## BEGIN TASK INPUT

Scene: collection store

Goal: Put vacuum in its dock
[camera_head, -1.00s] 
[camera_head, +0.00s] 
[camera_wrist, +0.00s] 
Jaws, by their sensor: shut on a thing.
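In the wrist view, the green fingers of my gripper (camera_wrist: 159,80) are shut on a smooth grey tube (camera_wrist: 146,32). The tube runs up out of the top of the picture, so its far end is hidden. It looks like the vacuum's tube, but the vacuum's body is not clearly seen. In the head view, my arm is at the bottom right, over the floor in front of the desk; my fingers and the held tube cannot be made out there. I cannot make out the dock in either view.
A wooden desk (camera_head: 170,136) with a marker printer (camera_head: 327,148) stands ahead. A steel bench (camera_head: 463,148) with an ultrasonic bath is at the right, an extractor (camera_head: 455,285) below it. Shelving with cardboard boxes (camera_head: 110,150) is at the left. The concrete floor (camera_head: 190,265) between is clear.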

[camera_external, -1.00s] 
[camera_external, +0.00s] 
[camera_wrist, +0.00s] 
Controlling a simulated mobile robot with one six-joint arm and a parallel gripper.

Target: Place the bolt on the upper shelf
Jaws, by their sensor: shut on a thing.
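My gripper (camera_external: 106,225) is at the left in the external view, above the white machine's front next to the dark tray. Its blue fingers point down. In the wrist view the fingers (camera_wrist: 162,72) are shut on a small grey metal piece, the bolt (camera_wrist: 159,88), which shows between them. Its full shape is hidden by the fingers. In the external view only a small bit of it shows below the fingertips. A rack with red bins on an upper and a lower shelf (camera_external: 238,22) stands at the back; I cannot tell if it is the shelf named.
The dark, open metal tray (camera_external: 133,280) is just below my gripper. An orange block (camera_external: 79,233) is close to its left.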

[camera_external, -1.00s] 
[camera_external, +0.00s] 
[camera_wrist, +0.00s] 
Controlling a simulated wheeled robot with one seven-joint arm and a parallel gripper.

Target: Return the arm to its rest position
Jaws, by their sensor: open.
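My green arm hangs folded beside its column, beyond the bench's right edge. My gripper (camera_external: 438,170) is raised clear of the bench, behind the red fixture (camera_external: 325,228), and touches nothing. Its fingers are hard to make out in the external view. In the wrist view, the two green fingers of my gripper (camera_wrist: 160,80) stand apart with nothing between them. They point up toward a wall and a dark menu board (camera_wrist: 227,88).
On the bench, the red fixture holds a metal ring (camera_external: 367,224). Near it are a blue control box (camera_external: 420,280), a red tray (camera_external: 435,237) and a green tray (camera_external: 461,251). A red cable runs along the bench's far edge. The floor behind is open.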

## END TASK INPUT

» **STATED PROBLEM**
Reproduce every line above without error.

» **RESULT**
Scene: collection store

Goal: Put vacuum in its dock
[camera_head, -1.00s] 
[camera_head, +0.00s] 
[camera_wrist, +0.00s] 
Jaws, by their sensor: shut on a thing.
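In the wrist view, the green fingers of my gripper (camera_wrist: 159,80) are shut on a smooth grey tube (camera_wrist: 146,32). The tube runs up out of the top of the picture, so its far end is hidden. It looks like the vacuum's tube, but the vacuum's body is not clearly seen. In the head view, my arm is at the bottom right, over the floor in front of the desk; my fingers and the held tube cannot be made out there. I cannot make out the dock in either view.
A wooden desk (camera_head: 170,136) with a marker printer (camera_head: 327,148) stands ahead. A steel bench (camera_head: 463,148) with an ultrasonic bath is at the right, an extractor (camera_head: 455,285) below it. Shelving with cardboard boxes (camera_head: 110,150) is at the left. The concrete floor (camera_head: 190,265) between is clear.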

[camera_external, -1.00s] 
[camera_external, +0.00s] 
[camera_wrist, +0.00s] 
Controlling a simulated mobile robot with one six-joint arm and a parallel gripper.

Target: Place the bolt on the upper shelf
Jaws, by their sensor: shut on a thing.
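My gripper (camera_external: 106,225) is at the left in the external view, above the white machine's front next to the dark tray. Its blue fingers point down. In the wrist view the fingers (camera_wrist: 162,72) are shut on a small grey metal piece, the bolt (camera_wrist: 159,88), which shows between them. Its full shape is hidden by the fingers. In the external view only a small bit of it shows below the fingertips. A rack with red bins on an upper and a lower shelf (camera_external: 238,22) stands at the back; I cannot tell if it is the shelf named.
The dark, open metal tray (camera_external: 133,280) is just below my gripper. An orange block (camera_external: 79,233) is close to its left.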

[camera_external, -1.00s] 
[camera_external, +0.00s] 
[camera_wrist, +0.00s] 
Controlling a simulated wheeled robot with one seven-joint arm and a parallel gripper.

Target: Return the arm to its rest position
Jaws, by their sensor: open.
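My green arm hangs folded beside its column, beyond the bench's right edge. My gripper (camera_external: 438,170) is raised clear of the bench, behind the red fixture (camera_external: 325,228), and touches nothing. Its fingers are hard to make out in the external view. In the wrist view, the two green fingers of my gripper (camera_wrist: 160,80) stand apart with nothing between them. They point up toward a wall and a dark menu board (camera_wrist: 227,88).
On the bench, the red fixture holds a metal ring (camera_external: 367,224). Near it are a blue control box (camera_external: 420,280), a red tray (camera_external: 435,237) and a green tray (camera_external: 461,251). A red cable runs along the bench's far edge. The floor behind is open.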

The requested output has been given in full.